Dated: November 16, 1998            By:     /s/ RICHARD P. BELENSKI
                                            -----------------------
                                            Richard P. Belenski
                                            Chief Financial Officer

INSTRUCTION: The form may be signed by an executive officer of the registrant
or by any other duly authorized representative. The name and title of the
person signing the form shall be typed or printed beneath the signature. If the
statement is signed on behalf of the registrant by an authorized representative
(other than an executive officer), evidence of the representative's authority
to sign on behalf of the registrant shall be filed with the form.

                                   ATTENTION
     Intentional misstatements or omissions of fact constitute Federal Criminal
Violations (See 18 U.S.C. 1001).

                              GENERAL INSTRUCTIONS

         1. This form is required by Rule 12b-25 (17 CFR 240, 12b-25) of the
General Rules and Regulations under the Securities Exchange Act of 1934.

         2. One signed original and four conformed copies of this form and
amendments thereto must be completed and filed with the Securities and Exchange
Commission, Washington D.C. 20549, in accordance with Rule 0-3 of the General
Rules and Regulations under the Act. The information contained in or filed with
the Form will be made a matter of public record in the Commission files.

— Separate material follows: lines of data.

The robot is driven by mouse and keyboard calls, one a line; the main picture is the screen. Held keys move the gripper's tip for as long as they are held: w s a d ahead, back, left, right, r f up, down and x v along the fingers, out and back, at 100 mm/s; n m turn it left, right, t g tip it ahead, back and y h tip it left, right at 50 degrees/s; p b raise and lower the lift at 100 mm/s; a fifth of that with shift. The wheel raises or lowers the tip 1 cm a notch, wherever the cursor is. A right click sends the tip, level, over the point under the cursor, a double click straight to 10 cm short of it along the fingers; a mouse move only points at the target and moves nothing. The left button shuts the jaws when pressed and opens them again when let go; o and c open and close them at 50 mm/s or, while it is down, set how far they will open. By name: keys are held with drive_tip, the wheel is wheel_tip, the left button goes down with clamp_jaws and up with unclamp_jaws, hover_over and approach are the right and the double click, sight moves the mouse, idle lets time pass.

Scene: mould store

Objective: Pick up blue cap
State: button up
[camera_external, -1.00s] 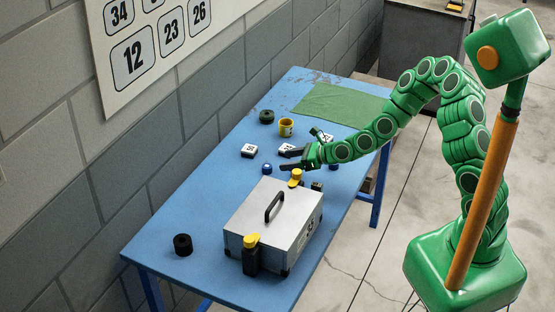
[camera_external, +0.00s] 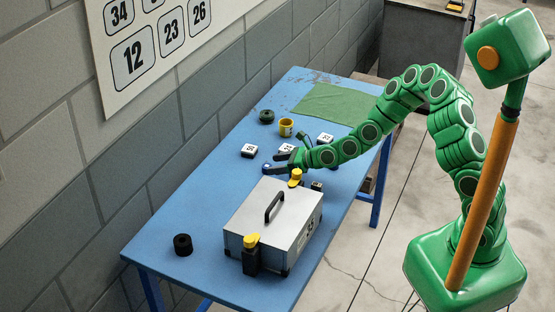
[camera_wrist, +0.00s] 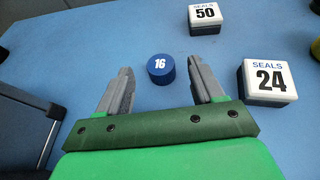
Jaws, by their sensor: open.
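The blue cap (camera_wrist: 160,68), a short round piece with a white 16 on top, sits on the blue table. In the wrist view it lies between the tips of my open gripper (camera_wrist: 160,72), with clear gaps to both fingers. In the outside view my gripper (camera_external: 269,164) is low over the table, and the cap is mostly hidden around its fingertips. I cannot tell the exact height of the fingers.
White seal boxes marked 24 (camera_wrist: 268,82) and 50 (camera_wrist: 205,18) stand right of and beyond the cap. A yellow cup (camera_external: 286,127) and a green cloth (camera_external: 338,104) lie farther back.

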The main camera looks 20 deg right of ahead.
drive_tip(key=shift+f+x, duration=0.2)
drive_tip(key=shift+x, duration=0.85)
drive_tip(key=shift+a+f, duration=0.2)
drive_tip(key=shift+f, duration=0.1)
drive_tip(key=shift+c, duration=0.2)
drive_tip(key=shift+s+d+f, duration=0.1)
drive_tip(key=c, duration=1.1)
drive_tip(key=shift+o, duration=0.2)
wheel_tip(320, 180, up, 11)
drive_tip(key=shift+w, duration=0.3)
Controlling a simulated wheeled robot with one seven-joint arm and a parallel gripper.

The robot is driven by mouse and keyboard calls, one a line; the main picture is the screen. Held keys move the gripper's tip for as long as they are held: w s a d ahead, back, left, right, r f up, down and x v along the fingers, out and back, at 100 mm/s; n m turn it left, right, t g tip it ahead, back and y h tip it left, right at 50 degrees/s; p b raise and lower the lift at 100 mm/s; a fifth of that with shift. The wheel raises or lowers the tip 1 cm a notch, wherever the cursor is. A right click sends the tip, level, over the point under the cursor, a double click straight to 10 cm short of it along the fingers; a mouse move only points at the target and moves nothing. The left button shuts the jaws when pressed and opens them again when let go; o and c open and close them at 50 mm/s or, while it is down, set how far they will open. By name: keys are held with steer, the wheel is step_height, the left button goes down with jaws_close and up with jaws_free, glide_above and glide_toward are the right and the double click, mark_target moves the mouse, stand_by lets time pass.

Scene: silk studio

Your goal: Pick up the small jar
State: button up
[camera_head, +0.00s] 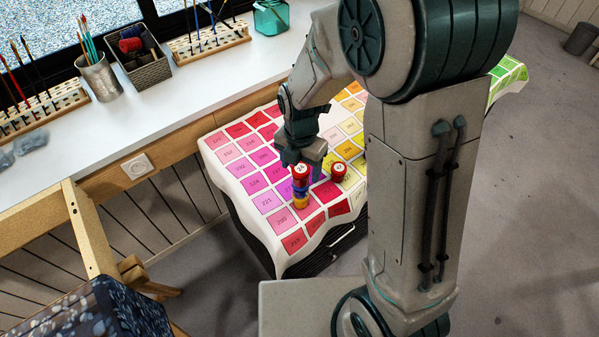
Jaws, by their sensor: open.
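A small jar (301,171) with a red, numbered top is at the upper end of a short column of coloured pieces, with purple, blue and yellow below it. I cannot tell whether these are separate jars stacked up. A second red-topped jar (338,169) sits just to the right on the colour-chart cloth. My gripper (302,160) points down over the column. Its jaws are open, with the fingers close around or just above the red top. Contact cannot be made out. My arm hides part of the cloth on the right.
The patterned cloth (236,168) covers a dark cabinet. A white counter (60,170) along the window holds a brush cup (101,78), a dark basket (137,68) and wooden racks (209,42). A wooden frame (90,235) stands at left. Floor at right is mostly clear.

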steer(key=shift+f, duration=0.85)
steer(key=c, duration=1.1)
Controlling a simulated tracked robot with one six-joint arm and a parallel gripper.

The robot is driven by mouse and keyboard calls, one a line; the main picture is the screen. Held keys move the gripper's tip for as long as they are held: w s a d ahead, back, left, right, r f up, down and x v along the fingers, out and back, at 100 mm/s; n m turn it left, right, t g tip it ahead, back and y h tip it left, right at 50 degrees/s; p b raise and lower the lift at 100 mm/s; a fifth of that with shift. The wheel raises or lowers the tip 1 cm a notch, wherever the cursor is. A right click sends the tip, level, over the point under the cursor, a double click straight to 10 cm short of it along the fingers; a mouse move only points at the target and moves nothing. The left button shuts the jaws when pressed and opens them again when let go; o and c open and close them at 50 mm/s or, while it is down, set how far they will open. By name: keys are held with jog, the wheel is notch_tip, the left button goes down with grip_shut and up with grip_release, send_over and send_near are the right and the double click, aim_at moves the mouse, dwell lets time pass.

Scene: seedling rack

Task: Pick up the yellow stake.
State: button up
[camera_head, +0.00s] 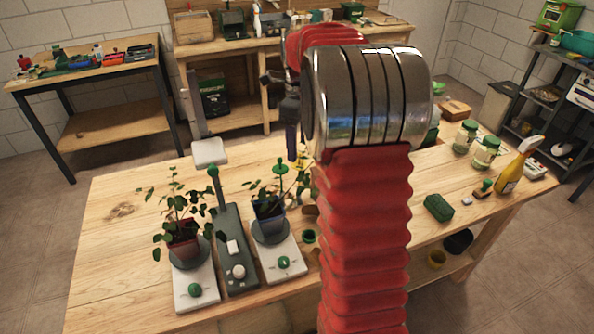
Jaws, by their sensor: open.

         3. A manually signed copy of the form and amendments thereto shall be
filed with each national securities exchange on which any class of securities
of the registrant is registered.

         4. Amendments to the notifications must also be filed on Form 12b-25
but need not restate information that has been correctly furnished. The form
shall be clearly identified as an amended notification.

         5. Electronic Filers. This form shall not be used by electronic filers
unable to timely file a report solely due to electronic difficulties. Filers
unable to submit a report within the time period prescribed due to difficulties
in electronic filing should comply with either Rule 201 or Rule 202 of
Regulation S-T (ss.232.201 or ss.232.202 of this chapter) or apply for an
adjustment in the filing date pursuant to Rule 13(b) of Regulation S-T
(ss.232.13(b) of this chapter).


<PAGE>

                                   ATTACHMENT
                           (PURSUANT TO PART IV (3))

     It is anticipated that a significant change in results of operations from
the corresponding period for the last fiscal year will be reflected by the
earnings statements to be included in the subject report or portion thereof for
the following reason:

Interiors, Inc. has recently acquired Henlor, Inc., Merchandise Sales, Inc.,
Troy Lighting, Inc. and Windsor Art, Inc. (collectively, the "Acquired
Companies"). These acquisitions will result in a significant change in the
Company's results of operations from the comparable quarterly period in the
prior fiscal year. The Company has not been able to compile the requisite
financial data related to the Acquired Companies necessary to enable it to have
sufficient time to complete the Company's financial statements by November 16,
1998, which is the required filing date for the Company's quarterly report on
Form 10-QSB without unreasonable effort and expense. Accordingly, at the
present time a reasonable estimate of the results of operations cannot be made.